**The exercise**. Retype the run of lines that opens with the line containing "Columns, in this" and closes with the line containing "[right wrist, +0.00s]", exactly and inclusively, but skip the pictures.

------------------------------------

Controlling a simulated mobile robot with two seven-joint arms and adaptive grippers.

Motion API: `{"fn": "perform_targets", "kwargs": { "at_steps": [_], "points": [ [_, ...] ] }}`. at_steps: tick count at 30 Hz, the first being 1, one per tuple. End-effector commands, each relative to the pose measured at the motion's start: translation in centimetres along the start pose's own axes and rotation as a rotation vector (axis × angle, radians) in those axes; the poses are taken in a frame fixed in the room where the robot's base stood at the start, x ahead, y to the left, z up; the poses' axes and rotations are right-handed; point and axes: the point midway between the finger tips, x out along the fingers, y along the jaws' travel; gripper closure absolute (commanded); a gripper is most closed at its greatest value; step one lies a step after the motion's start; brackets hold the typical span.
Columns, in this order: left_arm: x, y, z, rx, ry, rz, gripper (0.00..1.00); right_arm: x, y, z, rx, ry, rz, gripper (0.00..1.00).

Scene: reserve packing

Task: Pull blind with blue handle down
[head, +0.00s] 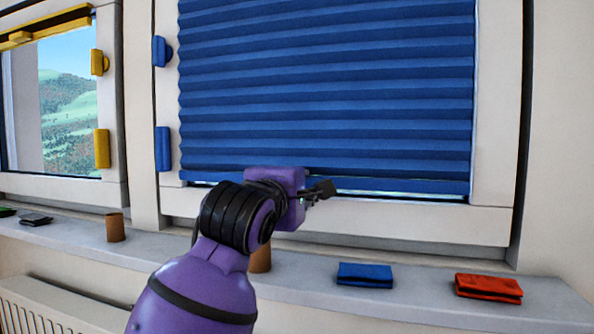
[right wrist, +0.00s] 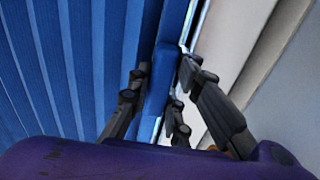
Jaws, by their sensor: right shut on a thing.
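The blue pleated blind (head: 330,90) hangs in the right window and covers nearly all of the glass. Its bottom rail (head: 410,186) is close to the lower window frame, with a thin strip of light showing there. My right gripper (head: 318,192) is at the rail, left of its middle. In the right wrist view, the gripper (right wrist: 165,88) has its dark fingers on both sides of the blue handle (right wrist: 161,78), shut on it. In the head view my gripper hides the handle. My left gripper is not in view.
The sill (head: 420,285) below carries a blue folded cloth (head: 365,275), a red folded cloth (head: 488,288) and a brown cup (head: 115,227); another brown object (head: 260,259) is partly hidden behind my arm. The left window has a yellow blind rail (head: 45,28), raised. A radiator (head: 40,305) is below.

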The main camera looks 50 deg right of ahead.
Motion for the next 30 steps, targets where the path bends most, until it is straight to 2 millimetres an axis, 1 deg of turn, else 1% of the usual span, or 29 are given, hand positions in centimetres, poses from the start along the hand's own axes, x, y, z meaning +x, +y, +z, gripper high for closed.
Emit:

------------------------------------

**Result**.
Columns, in this order: left_arm: x, y, z, rx, ry, rz, gripper (0.00..1.00); right_arm: x, y, z, rx, ry, rz, gripper (0.00..1.00).

Scene: reserve packing

Task: Pull blind with blue handle down
[head, +0.00s] 
[right wrist, +0.00s] 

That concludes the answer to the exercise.